‘India needs bolder economic reforms’

Prime Minister Narendra Modi on Friday underlined the need to rapidly transform India, calling for a change in archaic laws, eliminating unnecessary procedures and speeding up processes to go beyond “

Update: 2016-08-27 01:13 GMT
Tharman Shanmugaratnam

Prime Minister Narendra Modi on Friday underlined the need to rapidly transform India, calling for a change in archaic laws, eliminating unnecessary procedures and speeding up processes to go beyond “mere incremental progress.” The urgency in his remarks assumed all the more significance as Singapore deputy prime minister Tharman Shanmugaratnam said that India has a huge “unfulfilled potential,” and for realising it, bold economic reforms are required.

Mr Shanmugaratnam, who delivered the first lecture at Niti Aayog on the theme of “Transforming India,” said, “India has to move with urgency to achieve its potential. 8-10 per cent growth rate is not a luxury, it will merely get India about 70 per cent of per capita income of China in 20 years’ time.”

The Singapore deputy prime minister said, “India has two-and-a-half time lower per capita income than China. India can achieve this. India has the largest unfulfilled potential of any country I know in the world and it needs urgency to achieve that. Reforms are underway. India leads the world in some areas like the world’s first digital identification infrastructure in Aadhaar (sic.).”

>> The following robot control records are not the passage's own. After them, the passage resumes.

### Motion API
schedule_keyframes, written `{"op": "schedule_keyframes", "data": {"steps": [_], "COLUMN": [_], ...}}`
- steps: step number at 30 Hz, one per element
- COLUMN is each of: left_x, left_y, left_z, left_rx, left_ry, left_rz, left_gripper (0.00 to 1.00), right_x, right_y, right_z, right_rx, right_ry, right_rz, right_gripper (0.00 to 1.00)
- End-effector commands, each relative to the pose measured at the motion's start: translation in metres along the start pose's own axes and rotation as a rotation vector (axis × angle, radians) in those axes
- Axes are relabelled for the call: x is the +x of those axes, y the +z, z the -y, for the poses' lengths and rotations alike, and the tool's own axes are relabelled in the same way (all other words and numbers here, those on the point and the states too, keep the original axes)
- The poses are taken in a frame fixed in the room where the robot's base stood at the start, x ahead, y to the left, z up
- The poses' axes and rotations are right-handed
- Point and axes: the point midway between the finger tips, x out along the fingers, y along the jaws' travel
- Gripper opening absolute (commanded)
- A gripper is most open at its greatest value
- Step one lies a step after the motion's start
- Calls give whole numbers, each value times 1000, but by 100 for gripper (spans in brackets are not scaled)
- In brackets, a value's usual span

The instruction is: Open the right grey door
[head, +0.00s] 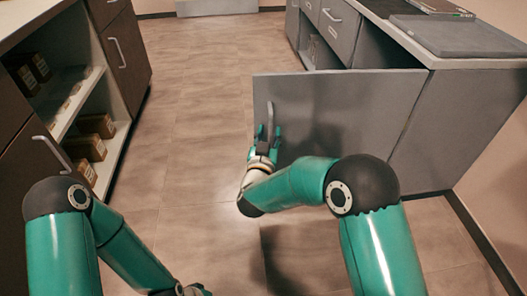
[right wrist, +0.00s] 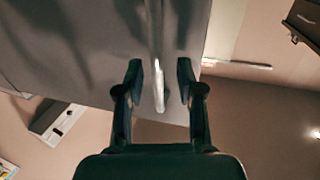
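The right grey door (head: 335,115) stands swung wide open from the grey cabinet on the right, sticking out into the aisle. Its pale bar handle (head: 270,120) is near the door's free edge. My right gripper (head: 264,143) is at the handle. In the right wrist view its two fingers (right wrist: 160,85) are apart, one on each side of the handle (right wrist: 158,83), with a gap visible on both sides. My left arm reaches down at the lower left; its gripper (head: 190,291) is mostly cut off by the bottom edge.
The grey cabinet (head: 455,125) has a flat grey panel (head: 455,36) on its counter and a drawer (head: 338,22) farther back. A dark brown cabinet on the left has open shelves with boxes (head: 97,125). The tiled floor (head: 200,100) between them is clear.

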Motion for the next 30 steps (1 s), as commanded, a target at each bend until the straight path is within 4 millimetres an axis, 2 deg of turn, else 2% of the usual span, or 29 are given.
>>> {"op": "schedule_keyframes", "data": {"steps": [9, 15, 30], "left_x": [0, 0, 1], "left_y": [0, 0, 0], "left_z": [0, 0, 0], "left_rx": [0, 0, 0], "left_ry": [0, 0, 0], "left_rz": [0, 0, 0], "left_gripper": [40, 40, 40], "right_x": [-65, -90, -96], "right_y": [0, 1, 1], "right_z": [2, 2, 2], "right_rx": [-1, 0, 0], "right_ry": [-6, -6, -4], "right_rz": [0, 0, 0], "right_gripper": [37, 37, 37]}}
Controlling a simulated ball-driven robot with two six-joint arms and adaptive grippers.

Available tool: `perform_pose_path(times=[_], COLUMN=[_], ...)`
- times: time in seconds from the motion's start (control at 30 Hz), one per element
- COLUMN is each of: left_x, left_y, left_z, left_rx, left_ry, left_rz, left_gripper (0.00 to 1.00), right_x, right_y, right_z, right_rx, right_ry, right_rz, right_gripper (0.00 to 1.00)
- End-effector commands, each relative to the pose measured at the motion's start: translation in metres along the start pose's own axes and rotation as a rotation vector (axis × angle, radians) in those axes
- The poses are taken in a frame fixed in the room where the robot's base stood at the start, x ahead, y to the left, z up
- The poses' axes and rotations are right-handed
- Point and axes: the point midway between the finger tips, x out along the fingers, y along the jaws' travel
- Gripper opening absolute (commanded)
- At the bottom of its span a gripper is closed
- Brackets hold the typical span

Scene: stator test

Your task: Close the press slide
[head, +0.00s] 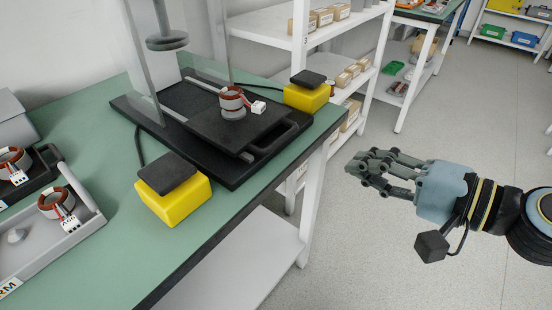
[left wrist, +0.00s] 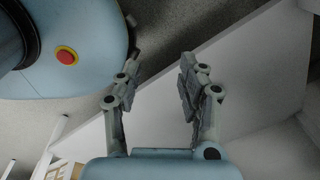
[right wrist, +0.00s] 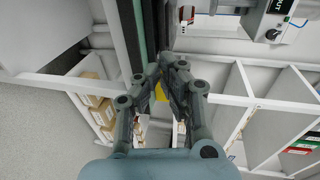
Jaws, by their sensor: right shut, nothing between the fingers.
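The press slide (head: 212,136) is a black plate with a handle (head: 274,139) on its front right side. It sits out on its rails, in front of the press plunger (head: 167,42). A stator (head: 232,99) with copper windings, red wires and a white connector stands on the slide. My right gripper (head: 352,166) is to the right of the table edge, apart from the handle. It is shut and empty, and its fingertips come together in the right wrist view (right wrist: 166,66). My left gripper (left wrist: 157,80) is open and empty in the left wrist view; it is outside the head view.
Two yellow boxes with black tops, one in front (head: 174,202) and one at the back right (head: 307,97), flank the press. Grey (head: 62,238) and black trays with stators lie at left. White shelves (head: 262,27) stand behind. Open floor (head: 440,110) lies at right.

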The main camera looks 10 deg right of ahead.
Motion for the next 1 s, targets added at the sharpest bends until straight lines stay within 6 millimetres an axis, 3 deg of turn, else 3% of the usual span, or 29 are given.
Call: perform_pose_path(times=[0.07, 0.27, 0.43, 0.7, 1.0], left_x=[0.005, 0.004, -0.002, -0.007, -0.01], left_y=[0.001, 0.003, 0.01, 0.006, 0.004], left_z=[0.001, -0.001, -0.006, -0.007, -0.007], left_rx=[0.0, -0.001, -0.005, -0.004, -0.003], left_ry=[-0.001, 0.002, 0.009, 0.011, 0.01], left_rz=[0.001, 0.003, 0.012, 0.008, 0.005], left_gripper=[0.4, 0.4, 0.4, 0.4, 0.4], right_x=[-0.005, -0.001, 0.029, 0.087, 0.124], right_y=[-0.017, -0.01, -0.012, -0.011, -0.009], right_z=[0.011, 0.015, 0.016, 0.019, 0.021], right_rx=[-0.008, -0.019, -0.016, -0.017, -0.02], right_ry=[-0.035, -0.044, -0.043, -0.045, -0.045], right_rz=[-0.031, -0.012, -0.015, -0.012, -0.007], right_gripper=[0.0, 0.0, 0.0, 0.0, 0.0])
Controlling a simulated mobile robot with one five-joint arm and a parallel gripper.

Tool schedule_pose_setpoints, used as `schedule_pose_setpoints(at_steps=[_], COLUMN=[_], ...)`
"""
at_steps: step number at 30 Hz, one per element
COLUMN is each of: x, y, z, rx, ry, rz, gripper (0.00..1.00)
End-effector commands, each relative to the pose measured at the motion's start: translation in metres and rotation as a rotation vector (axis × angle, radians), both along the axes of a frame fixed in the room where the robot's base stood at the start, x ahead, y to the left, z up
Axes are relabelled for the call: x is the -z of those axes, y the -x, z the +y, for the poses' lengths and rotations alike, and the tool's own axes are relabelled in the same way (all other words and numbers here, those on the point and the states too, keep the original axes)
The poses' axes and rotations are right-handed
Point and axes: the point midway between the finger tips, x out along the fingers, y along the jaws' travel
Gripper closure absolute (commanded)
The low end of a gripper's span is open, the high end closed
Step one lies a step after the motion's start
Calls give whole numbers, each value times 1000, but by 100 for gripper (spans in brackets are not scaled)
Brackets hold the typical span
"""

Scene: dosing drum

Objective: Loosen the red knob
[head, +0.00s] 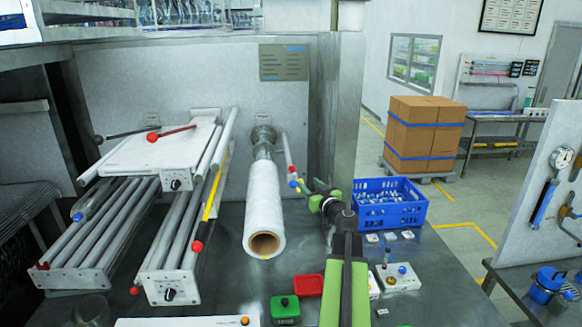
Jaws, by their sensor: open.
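Several red ball-shaped knobs are in the head view, and I cannot tell which one the task names. A small red ball (291,169) is on a thin rod right of the white roll (264,205), close to my gripper. My gripper (314,192), on a green and dark arm, is open beside that rod's lower end; whether it touches is unclear.
A blue ball (293,184) is at the rod's lower end. A blue crate (390,202) stands right of my gripper. A red tray (308,285), a green button box (285,308) and a white control box (398,277) are on the dark bench. Rollers fill the left.

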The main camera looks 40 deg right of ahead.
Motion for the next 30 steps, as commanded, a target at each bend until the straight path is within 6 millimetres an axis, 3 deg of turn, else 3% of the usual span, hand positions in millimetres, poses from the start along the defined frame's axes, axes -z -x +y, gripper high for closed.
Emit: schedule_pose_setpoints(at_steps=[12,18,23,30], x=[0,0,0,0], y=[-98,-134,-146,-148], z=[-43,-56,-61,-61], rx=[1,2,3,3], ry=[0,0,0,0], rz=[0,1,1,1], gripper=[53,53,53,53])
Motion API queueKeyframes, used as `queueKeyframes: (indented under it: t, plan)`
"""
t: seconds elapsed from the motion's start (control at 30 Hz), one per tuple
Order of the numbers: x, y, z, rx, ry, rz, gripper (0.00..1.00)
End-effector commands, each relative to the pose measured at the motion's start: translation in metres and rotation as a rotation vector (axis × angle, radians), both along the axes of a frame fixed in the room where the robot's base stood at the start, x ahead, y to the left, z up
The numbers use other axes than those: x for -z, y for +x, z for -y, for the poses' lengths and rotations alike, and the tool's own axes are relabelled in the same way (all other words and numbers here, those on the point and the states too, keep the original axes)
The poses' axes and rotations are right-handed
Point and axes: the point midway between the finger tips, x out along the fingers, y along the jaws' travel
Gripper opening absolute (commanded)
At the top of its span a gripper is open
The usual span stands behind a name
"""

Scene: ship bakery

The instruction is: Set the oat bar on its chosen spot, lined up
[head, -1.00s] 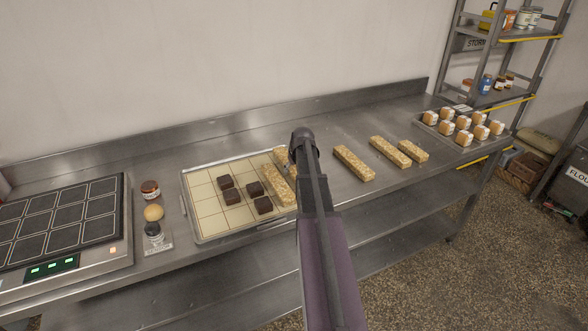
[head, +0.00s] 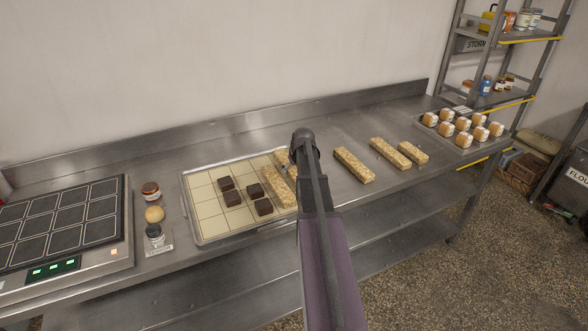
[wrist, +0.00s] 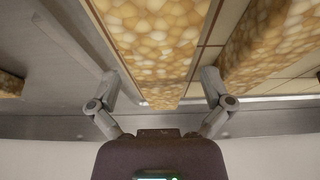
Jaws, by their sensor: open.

Mr Shanmugaratnam further noted that India is uniquely positioned to recast the global narrative, to achieve broad-based prosperity through deeper strategic interaction with the global economy. He said that India requires bolder economic reforms to fulfil this target.

He also expressed grave concern on high dropout rate in upper primary schools of India, adding that schools are facing the “biggest crisis” in India.

Reeling off data, Mr Shanmugaratnam said 43 per cent students drop out before finishing upper primary school. There is a shortage of 7,00,000 primary school teachers, only 53 per cent schools have girl’s toilets and only 74 per cent have access to daily drinking water.

He went on to say this explains that when India took part in OECD’s Programme for International Student Assessment (PISA) study in 2009, it was ranked 73rd out of 74 countries.

“And this is in a country which has exceptional talent with people who go to IITs and IIMs and lead companies all over the world and are first-rated,” he added.

Along with Mr Modi, the entire Union Cabinet was in full attendance during the lecture. Earlier in his opening remarks prior to Mr Shanmugaratnam’s lecture, Mr Modi said, “If India is to meet the challenge of change, mere incremental progress is not enough. A metamorphosis is needed. That is why my vision for India is rapid transformation, not gradual evolution”.

Stressing on the need to bring changes through transformation of governance, Modi said it cannot happen with an administrative system of the 19th century.

“A transformation of governance cannot happen without a transformation in mindset and a transformation in mindset cannot happen without transformative ideas. We have to change laws, eliminate unnecessary procedures, speed up processes and adopt technology. We cannot march through the 21st century with the administrative systems of the 19th century,” Mr Modi said.

The Prime Minister added that the change has to be for both external and internal reasons. Each country, he said, has its own experiences, resources and strengths.

“Thirty years ago, a country might have been able to look inward and find its own solutions. Today, countries are inter-dependent and inter-connected. No country can afford any longer to develop in isolation. Every country has to benchmark its activities to global standards, or else fall behind,” he said. The Prime Minister further said that fundamental changes in administrative mindsets usually occur through sudden shocks or crisis.

With a stable democratic polity in India, special efforts will have to be made to force transformative changes, he added.